This is it, I thought to myself. I just had this feeling the moment was upon me. But I never would have guessed Arnold Schwarzenegger was going to be the impetus for the conversation.
On the television screen was a warehouse full of mall Santas in various costumed states, running an underground knockoff toy ring. Jim Belushi was trying to con Schwarzenegger, the desperately gift-less father, into buying a cheap replica of Turbo Man for his son.
So many Santas. So many obviously fake Santas. I could sense my daughter recognized the perfect moment of opportunity.
She is eight years old, after all…she’s only eight years old, though.
“Are you and dad really Santa?”
Okay, you’ve planned for this. Just remember your script.
“Well, honey. What do you think?”
She paused for a moment.
“I think yes. Because there are things I’ve asked for that Santa never brought, and I noticed they were all really expensive things.”
I couldn’t argue with that logic. And just like that, I was the mother of my first non-believer. It was something I had previously looked to with a mixture of sadness and dread. In fact, last year my husband and I went to completely ridiculous lengths to keep her believing in Santa by means of an “accidental” wireless signal outage and some bait-and-switch email tactics. I wasn’t ready then for her to have one more toe in the world of reality and the harsh light it sometimes casts. I didn’t want the magic to end for her.
Yet when she did finally learn the truth about Santa just weeks ago, I did not see the face of a little girl whose holiday had just crumbled, or of one who felt betrayed, or of one who now suddenly saw the world with faithless eyes. As she and I snuggled under covers, watching a cheesy 90′s Christmas movie, I realized no magic had died for her. It simply had a new maker.
The fact that Santa is not a real person will not change the way we celebrate Christmas.

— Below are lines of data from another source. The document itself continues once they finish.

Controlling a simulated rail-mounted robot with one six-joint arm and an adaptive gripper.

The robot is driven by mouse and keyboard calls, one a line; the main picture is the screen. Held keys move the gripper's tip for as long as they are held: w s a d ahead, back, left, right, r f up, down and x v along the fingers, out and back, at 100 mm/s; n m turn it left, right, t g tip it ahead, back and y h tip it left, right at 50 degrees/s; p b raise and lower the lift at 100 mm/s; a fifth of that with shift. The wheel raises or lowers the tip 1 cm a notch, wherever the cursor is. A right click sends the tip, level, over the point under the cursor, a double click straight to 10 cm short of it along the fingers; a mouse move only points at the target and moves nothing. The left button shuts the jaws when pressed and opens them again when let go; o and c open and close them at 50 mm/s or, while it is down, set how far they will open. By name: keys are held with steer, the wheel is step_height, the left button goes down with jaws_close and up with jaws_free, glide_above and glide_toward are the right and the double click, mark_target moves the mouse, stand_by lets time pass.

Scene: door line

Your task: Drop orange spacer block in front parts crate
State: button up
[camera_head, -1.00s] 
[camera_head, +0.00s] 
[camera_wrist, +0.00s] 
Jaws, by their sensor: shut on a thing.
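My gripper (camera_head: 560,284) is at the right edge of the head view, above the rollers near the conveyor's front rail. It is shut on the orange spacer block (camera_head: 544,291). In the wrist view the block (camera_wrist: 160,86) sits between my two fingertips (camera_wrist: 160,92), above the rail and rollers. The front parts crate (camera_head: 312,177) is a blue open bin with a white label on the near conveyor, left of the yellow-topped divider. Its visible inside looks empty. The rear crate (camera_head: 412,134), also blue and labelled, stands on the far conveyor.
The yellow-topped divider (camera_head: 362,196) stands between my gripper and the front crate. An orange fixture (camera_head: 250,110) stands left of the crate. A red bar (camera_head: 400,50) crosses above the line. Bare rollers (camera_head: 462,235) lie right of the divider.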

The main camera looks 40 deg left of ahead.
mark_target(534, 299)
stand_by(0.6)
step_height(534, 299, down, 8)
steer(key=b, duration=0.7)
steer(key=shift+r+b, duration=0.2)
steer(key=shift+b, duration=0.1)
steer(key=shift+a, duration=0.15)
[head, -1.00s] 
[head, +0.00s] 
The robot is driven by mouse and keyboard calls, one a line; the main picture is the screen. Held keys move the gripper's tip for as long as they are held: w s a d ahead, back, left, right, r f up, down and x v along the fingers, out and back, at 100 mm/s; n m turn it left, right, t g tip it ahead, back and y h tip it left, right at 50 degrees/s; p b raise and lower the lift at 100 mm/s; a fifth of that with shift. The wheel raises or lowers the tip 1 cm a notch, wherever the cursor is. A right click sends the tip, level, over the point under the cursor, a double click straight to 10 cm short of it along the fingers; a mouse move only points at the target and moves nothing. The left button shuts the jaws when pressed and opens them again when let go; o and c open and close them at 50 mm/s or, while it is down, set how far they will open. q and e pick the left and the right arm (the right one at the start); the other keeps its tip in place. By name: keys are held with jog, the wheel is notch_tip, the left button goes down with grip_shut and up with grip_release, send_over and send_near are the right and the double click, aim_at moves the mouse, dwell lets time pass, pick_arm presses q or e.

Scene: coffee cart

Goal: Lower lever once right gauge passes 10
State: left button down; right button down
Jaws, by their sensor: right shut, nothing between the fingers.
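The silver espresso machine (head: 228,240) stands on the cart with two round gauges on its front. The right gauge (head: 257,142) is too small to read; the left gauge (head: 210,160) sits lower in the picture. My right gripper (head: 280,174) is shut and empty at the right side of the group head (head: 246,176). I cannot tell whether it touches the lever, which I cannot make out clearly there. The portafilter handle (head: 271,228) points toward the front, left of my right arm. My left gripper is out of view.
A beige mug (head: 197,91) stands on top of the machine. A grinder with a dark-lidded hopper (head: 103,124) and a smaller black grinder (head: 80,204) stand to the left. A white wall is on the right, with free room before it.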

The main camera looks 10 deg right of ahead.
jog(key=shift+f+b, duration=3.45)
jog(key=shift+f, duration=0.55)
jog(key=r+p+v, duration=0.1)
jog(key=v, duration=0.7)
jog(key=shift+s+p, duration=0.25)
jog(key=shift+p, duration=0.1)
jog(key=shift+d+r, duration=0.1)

We will still make lists, still bake cookies, still receive gifts, and still watch for reindeer in our backyard.
The only difference is that now she will know her dad and I will be the ones checking those lists, eating the cookies, giving the gifts, and the “reindeer” are really the same wild antlered deer that roam all year round. She will realize the magic she has felt every year of her life does not come from some elusive stranger who bestows the same treatment on every single child in the world, but that it exists in her everyday life and comes from the two people who love her more than anyone else. And we create it only for her and her brother. No one else.

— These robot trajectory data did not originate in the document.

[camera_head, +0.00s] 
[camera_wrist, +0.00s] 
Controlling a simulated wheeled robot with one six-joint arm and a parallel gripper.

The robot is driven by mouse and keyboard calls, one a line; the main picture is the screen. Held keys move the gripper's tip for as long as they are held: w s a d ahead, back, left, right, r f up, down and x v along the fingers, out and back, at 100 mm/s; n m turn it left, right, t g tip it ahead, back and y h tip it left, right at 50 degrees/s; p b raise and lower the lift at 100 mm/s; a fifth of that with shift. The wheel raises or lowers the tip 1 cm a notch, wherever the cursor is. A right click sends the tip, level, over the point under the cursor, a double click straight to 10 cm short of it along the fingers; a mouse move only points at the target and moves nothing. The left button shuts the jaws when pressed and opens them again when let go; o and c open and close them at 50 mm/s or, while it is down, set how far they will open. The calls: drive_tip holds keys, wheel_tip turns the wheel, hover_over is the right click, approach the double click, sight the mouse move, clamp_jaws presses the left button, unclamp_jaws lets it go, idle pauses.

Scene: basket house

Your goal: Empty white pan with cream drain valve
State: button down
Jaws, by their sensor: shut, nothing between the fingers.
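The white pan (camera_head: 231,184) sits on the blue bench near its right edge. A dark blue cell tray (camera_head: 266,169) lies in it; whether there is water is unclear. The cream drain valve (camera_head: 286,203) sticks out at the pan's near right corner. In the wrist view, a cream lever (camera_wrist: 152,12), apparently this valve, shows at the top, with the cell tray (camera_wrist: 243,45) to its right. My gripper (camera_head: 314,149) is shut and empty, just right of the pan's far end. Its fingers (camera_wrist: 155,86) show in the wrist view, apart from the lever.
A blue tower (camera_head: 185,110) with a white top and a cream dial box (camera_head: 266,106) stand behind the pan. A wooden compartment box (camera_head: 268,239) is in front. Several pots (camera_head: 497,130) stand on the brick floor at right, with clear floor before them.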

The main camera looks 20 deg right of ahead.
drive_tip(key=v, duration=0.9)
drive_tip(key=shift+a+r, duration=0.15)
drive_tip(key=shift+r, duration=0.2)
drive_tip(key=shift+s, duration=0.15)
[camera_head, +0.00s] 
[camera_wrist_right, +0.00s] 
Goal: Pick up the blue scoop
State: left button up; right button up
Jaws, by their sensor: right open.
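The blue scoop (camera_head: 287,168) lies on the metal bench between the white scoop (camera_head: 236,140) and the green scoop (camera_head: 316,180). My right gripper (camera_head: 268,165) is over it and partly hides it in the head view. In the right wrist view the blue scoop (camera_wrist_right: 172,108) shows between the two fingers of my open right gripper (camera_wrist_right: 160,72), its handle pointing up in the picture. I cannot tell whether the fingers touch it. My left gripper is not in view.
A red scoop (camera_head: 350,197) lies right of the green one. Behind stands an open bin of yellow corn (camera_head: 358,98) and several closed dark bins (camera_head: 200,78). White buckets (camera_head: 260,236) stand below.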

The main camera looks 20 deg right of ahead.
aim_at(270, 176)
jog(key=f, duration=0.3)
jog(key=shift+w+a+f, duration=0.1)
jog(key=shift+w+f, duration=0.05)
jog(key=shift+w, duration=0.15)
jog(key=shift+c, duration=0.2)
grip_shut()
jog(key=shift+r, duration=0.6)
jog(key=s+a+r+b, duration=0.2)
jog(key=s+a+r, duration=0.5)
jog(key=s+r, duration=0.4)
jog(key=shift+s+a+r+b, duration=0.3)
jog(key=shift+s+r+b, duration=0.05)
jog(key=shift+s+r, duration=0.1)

I will admit I feel a certain satisfaction in knowing credit will finally be given where credit is due. I’m not so naive to think my eight-year-old will immediately and fully appreciate our efforts to make Christmas a special time for her and her brother. However, I do know the time will come when she understands that the reason her dad and I put a little more on our plates and take a little more out of our pockets during this time of year is because we want her life to be built upon the story of happy memories…in just the way our parents did for us, and their parents did for them.

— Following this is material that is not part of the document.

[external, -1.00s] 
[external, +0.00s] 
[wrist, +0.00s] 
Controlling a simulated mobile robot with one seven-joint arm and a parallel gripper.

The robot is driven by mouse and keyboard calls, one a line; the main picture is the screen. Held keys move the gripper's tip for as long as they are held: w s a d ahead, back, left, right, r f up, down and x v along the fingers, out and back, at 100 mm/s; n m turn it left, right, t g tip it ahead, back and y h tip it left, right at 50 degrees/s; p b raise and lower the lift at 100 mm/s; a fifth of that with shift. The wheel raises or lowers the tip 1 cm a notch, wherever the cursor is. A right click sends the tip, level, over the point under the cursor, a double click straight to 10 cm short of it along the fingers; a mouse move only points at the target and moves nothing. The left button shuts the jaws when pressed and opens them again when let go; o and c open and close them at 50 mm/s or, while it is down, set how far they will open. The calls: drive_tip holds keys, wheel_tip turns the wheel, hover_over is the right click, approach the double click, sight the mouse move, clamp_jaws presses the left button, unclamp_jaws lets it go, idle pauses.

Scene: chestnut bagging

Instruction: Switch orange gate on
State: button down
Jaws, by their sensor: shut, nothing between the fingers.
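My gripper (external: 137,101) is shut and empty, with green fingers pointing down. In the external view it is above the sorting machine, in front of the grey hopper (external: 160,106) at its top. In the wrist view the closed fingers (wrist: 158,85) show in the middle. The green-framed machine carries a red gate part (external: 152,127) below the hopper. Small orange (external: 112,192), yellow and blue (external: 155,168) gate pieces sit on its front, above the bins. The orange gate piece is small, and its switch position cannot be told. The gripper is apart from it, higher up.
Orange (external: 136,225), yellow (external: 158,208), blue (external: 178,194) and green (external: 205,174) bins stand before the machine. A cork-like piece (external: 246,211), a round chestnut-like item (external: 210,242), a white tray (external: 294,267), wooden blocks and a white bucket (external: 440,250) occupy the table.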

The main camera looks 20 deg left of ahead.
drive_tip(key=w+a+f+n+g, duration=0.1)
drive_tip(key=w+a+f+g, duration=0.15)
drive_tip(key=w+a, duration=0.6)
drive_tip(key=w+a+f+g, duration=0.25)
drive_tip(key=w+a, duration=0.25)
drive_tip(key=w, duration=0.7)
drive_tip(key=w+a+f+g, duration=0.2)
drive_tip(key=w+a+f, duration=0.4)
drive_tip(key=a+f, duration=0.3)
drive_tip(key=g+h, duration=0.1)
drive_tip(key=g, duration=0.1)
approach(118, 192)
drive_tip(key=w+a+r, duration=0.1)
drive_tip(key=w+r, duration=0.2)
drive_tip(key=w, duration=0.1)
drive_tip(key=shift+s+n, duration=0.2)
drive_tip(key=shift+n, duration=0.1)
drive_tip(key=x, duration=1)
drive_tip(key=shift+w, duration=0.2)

It is the same reason Arnold Schwarzenegger battles Sinbad the mail carrier to the near death on a Christmas parade float for a Turbo Man, all to appease his son’s fleeting desire. We want our kids to one day understand that we parents may not fly in a magic sleigh or be able to fit down a chimney, but these same people who wash their underwear and ask them to clear the table are also capable of making one day of the year feel so magical, we had to give the glory to a mythical miracle worker for it to even seem plausible.
So I do not mind that my daughter finally knows her dad and I are Santa Claus. It just means that when she doesn’t get that iPhone under the tree this year, she will not think she has somehow failed the judgment of a bearded break-in artist with a keen sense of morality. She will instead know, just as she had suspected, mom and dad are simply cheapskates and believers in the school of thought that nothing really good can come of an eight-year-old with an iPhone. More importantly, it also means she now knows we are the makers of magic.
Hasta la vista, Santa. The real person who has been keeping track of the naughty and nice is taking over.